On slide 2: before I begin my presentation let me remind you that our comments today will include forward-looking statements, which are subject to certain risks and uncertainties. For a complete discussion of these risks, we encourage you to read our documents on file with the SEC. Our presentation is being webcast, and the slides are available on our website, which you can access at www.constellation.com under Investor Relations.
On slide 3 you will notice that we will use non-GAAP financial measures in this presentation to help you understand our operating performance. We have attached an appendix to the charts on the website reconciling non-GAAP measures to GAAP measures. With that, I would like to turn the time over to Mayo Shattuck, President, Chairman, and CEO of Constellation Energy.
Thank you, Carim. Good morning, everyone, and thank you for joining us today. This morning we reported Q3 adjusted earnings of $0.48 per share. Including one-time items, Constellation reported a Q3 GAAP loss of $6.99 per share, primarily driven by an impairment charge related to our investment in CENG. As you will recall, when we closed the joint venture with EDF in November of 2009, we were required to write up the value of our investment to reflect the estimated fair value at that time. Since then, a marked decline in the outlook for forward power prices, particularly in the Q3, has led us to reassess the fair value of our investment in CENG. After completing this valuation, we determined that our investment had declined by approximately $2.3 billion to a fair value of approximately $2.9 billion as of September 30
, 2010. We recorded this decrease as an impairment charge in our Q3 GAAP results. We are reaffirming our guidance range of $3.05 to $3.45 per share for 2010, and $3.25 to $3.65 per share for 2011. Jack will discuss our impairment charges and earnings guidance in more detail during the financial section of the presentation.
As you likely heard earlier this week, we are pleased to announce the favorable agreement with EDF which fundamentally realigns the relationship between our two companies. In the agreement, we addressed outstanding issues related to our UniStar joint venture and a contractual put option. We do so on terms that provide current and future benefits that were roughly economically the same as under the put option.
We have been and will continue to be an advocate for new nuclear, however, as I emphasized many times, new nuclear in America faces multiple challenges that are not faced in other countries where it enjoys strong, sovereign support. Challenges include low demand and gas prices, increasing cost to build, the lack of adequate federal energy security and carbon policy, and a flawed federal loan guarantee process that ultimately proved unworkable for Constellation.

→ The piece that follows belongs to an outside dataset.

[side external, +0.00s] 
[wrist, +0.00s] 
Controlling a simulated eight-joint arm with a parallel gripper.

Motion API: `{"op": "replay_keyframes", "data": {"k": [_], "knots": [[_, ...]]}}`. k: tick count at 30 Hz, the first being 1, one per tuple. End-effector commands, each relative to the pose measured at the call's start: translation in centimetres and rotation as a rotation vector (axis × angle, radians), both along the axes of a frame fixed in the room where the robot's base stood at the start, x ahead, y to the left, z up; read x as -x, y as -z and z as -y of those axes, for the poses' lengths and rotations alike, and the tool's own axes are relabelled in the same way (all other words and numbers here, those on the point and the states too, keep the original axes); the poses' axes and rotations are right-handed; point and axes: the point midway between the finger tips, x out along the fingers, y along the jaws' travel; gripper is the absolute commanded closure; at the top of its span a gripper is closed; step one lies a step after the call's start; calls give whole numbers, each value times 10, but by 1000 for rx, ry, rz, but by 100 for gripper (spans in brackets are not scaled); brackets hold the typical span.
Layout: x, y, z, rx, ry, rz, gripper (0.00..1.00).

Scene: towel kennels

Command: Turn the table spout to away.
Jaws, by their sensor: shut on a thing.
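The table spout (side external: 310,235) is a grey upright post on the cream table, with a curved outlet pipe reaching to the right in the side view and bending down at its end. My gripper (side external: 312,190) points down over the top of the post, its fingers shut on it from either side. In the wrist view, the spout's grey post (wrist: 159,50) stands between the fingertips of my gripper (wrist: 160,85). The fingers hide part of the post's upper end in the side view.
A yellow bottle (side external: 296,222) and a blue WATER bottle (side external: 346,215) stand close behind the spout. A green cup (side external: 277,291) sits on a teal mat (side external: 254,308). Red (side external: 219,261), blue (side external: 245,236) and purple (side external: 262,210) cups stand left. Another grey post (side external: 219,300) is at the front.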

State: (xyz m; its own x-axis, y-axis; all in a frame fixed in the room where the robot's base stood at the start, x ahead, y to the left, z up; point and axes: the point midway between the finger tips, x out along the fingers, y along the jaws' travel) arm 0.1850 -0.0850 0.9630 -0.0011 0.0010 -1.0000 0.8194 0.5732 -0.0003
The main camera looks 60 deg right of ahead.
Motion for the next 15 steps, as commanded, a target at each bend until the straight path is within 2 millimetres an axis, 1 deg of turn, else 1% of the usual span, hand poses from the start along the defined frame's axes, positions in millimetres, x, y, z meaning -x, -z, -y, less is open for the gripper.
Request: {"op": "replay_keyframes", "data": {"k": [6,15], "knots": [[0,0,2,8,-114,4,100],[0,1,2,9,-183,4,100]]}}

Notwithstanding our exit from UniStar, it is important to recognize that hundreds of people at Constellation, EDF, and UniStar have spent considerable time and effort and made sacrifices to lay foundation for new nuclear in America. That is why we are pleased that one important outcome of our agreement is that this foundation will remain in place, though now solely in EDF’s hands. For EDF and the French government, new nuclear in the United States and other countries represents both an industrial and a national imperative and we wish them well in their pursuit.
Turning our attention to our businesses, let’s now talk about some highlights that occurred during the quarter. Advancing our strategy to purchase new generation assets, earlier this month a judge officially approved Constellation as the stalking-horse bidder for the Boston Generating fleet in New England. This fleet will support our retail and wholesale load serving businesses. This, in addition to the Navasota plants we acquired earlier this year, would complete the company’s previously stated plans to use approximately $1 billion of cash on hand to acquire generation plants. If our bid is successful, we will have added approximately 4800 megawatts of gas-fired generation to our portfolio during 2010.
In September, we announced the acquisition of CPower, adding 850 megawatts of demand response capacity to our portfolio, which more than doubles the size of our load response business. This makes us the second largest provider in the commercial and industrial competitive markets. This acquisition provides us with a proven platform which includes many new customers and partner networks located in electric choice markets. We expect to sell power and other products to these new customers.